I estimated all the constants $A,B,C$ and $D$ from the graph and found a reasonable sinusoidal regression curve for these data, happy days.

But I am wondering whether or not there is some way of plotting my data in a linear form such that the slope and intercept etc. will give me a more accurate estimate for the constants. Is there such a method? What would be the simplest way to go about it?

I am not referring to any specific data sample but would like to know how to go about this in general.
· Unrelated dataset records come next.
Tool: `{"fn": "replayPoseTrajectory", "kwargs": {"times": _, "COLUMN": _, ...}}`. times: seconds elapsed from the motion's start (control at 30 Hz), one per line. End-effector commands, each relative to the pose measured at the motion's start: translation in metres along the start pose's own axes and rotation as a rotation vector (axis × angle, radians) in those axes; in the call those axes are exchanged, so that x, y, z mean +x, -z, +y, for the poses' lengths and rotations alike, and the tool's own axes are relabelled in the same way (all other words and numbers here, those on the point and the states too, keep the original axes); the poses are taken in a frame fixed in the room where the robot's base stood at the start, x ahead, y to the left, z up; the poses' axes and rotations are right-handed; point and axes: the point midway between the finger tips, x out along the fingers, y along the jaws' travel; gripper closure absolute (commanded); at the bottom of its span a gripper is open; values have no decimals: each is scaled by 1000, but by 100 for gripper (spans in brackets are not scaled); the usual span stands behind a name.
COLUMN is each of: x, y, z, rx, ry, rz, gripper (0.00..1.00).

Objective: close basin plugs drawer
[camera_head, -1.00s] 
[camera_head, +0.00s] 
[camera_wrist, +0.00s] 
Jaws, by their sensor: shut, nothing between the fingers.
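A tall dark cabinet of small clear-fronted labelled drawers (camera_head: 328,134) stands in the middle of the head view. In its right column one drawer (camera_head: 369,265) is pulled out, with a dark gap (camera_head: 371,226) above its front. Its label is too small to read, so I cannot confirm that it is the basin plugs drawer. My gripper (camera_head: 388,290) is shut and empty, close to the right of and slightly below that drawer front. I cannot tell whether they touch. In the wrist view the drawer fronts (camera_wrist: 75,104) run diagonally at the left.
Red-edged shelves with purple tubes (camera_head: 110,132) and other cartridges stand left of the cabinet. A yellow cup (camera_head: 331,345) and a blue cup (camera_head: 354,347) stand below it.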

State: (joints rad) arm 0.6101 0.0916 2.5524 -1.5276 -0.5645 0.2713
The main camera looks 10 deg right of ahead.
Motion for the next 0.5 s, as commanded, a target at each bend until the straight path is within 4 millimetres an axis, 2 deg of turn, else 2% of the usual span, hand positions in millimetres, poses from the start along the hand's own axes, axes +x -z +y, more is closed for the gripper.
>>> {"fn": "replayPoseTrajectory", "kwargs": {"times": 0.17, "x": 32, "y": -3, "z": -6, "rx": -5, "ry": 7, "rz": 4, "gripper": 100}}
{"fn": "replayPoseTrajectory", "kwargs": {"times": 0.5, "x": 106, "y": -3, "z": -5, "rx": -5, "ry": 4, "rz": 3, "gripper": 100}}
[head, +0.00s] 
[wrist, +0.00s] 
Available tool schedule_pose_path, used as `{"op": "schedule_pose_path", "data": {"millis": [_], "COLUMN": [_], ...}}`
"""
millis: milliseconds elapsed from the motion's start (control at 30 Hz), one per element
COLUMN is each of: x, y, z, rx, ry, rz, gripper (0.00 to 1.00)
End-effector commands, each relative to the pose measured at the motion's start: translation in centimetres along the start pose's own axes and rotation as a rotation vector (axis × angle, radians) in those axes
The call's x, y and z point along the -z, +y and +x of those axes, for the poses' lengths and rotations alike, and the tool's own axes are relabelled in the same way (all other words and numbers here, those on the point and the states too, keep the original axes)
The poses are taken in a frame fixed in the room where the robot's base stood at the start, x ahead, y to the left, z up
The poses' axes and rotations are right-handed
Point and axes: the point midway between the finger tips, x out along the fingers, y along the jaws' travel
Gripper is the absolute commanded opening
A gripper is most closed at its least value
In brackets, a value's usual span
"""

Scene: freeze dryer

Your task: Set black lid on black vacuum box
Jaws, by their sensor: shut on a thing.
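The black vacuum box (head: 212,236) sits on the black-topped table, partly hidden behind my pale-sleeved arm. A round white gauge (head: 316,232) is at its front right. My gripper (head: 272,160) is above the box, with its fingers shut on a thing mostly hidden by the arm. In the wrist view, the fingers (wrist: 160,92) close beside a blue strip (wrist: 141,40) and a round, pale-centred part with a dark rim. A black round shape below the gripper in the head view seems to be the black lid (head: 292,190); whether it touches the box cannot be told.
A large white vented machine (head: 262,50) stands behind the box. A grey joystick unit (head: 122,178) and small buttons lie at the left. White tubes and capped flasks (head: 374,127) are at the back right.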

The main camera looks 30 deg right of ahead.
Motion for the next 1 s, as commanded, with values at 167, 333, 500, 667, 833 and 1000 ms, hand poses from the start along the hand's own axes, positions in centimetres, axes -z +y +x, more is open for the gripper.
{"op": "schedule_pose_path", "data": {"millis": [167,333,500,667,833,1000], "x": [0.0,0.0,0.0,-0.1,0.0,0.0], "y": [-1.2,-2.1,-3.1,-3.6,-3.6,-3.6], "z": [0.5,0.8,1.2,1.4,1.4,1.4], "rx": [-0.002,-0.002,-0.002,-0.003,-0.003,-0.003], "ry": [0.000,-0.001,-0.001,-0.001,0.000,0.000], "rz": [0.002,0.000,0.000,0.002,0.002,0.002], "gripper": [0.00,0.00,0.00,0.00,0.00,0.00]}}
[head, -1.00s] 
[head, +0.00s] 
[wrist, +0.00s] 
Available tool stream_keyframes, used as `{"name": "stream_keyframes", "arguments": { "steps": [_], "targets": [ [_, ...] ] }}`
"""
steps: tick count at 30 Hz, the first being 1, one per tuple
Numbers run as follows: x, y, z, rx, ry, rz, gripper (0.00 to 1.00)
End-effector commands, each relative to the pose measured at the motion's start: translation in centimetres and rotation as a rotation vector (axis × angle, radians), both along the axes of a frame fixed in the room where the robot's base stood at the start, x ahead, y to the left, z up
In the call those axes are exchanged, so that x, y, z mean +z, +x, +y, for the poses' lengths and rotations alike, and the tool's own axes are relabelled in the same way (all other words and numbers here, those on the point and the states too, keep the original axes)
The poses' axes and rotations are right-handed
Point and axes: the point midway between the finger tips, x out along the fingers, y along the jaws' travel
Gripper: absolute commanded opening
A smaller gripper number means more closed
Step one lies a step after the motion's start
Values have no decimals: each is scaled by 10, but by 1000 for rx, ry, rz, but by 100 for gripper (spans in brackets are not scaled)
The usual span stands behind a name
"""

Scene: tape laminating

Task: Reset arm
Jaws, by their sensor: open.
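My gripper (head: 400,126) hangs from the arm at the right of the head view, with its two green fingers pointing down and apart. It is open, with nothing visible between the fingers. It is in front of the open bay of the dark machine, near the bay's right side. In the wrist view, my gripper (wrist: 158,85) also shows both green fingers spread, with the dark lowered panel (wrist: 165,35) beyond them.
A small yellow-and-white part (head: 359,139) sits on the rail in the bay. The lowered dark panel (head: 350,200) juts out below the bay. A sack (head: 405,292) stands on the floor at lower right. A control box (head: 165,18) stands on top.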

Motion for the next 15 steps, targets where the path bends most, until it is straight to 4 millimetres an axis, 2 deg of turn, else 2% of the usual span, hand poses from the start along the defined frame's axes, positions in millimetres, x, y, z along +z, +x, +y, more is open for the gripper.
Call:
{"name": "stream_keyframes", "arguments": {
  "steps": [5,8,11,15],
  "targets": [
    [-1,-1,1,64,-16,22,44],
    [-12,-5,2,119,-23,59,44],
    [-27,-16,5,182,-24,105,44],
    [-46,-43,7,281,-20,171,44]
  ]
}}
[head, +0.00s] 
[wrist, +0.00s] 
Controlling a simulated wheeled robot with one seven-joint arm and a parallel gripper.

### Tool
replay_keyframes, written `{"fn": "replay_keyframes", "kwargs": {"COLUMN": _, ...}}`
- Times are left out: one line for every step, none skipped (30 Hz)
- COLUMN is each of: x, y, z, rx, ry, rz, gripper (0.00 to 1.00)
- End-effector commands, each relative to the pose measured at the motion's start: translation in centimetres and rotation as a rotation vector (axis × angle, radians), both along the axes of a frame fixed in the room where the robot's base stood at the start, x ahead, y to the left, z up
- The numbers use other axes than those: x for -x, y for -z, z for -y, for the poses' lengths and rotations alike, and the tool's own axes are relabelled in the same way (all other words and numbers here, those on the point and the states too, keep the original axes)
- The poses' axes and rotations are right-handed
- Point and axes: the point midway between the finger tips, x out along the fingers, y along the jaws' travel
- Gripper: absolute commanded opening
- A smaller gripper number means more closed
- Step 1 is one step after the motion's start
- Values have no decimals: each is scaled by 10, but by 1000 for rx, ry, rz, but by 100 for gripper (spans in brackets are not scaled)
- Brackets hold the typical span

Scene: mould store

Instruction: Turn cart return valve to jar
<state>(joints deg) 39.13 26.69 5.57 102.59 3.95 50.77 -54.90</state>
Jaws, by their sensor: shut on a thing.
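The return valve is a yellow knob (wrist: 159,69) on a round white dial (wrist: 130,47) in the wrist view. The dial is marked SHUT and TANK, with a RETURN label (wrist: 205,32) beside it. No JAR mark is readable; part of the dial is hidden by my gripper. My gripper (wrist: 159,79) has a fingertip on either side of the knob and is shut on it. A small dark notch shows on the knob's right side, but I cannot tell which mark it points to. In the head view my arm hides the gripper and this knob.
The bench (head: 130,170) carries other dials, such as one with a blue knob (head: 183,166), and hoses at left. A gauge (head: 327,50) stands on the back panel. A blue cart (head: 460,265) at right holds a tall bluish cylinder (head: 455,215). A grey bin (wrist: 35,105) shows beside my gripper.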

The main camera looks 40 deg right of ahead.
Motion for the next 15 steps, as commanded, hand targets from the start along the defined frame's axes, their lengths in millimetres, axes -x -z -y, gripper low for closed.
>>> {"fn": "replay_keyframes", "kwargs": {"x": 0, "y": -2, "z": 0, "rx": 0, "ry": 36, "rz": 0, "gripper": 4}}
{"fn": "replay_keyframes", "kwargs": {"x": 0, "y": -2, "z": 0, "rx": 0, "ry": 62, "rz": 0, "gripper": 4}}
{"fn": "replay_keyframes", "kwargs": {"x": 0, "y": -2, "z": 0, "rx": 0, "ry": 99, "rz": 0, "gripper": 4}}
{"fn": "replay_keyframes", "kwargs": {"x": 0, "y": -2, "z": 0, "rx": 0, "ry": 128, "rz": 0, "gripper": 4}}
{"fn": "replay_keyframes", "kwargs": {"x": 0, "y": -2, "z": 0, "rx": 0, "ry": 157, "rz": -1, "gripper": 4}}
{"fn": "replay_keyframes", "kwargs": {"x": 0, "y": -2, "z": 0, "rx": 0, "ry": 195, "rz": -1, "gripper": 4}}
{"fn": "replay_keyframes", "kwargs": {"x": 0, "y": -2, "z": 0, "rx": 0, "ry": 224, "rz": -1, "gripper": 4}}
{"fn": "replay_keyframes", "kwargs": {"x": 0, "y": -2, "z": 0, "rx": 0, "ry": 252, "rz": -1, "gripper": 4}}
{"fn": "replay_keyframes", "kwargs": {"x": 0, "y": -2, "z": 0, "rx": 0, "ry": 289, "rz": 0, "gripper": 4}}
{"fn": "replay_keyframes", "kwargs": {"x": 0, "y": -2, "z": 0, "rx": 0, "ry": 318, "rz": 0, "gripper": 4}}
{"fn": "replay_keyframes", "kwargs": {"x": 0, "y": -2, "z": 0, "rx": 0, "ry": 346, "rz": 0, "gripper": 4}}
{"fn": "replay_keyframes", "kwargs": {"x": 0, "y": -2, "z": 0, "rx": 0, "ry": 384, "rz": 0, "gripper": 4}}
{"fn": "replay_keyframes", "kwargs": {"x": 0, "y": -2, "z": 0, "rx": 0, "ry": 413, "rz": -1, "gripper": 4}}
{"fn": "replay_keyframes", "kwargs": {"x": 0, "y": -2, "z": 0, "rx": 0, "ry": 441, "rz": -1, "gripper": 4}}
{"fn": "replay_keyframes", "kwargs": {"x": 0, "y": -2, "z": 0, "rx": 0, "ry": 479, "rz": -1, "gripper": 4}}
Here are some data though that we can work with.

$$x=(1,2,3,4,5,6)$$ $$y=(3.42,0.73,0.12,2.16,4.97,5.97)$$

My work: $$A=\frac{5.97-0.12}{2}=2.925$$ $$D=0.12+2.925=3.045$$ $$C=\frac{6+3}{2}=4.5$$ $$B=2(6-3)=6$$ $$f_{(x)}=2.925\sin[\frac{\pi}{3}(x-4.5)]+3.045$$

I could only base my constants on the min and max data available. This method isn't much use if you don't have good extremity data and also if the data don't even cover one full oscillation.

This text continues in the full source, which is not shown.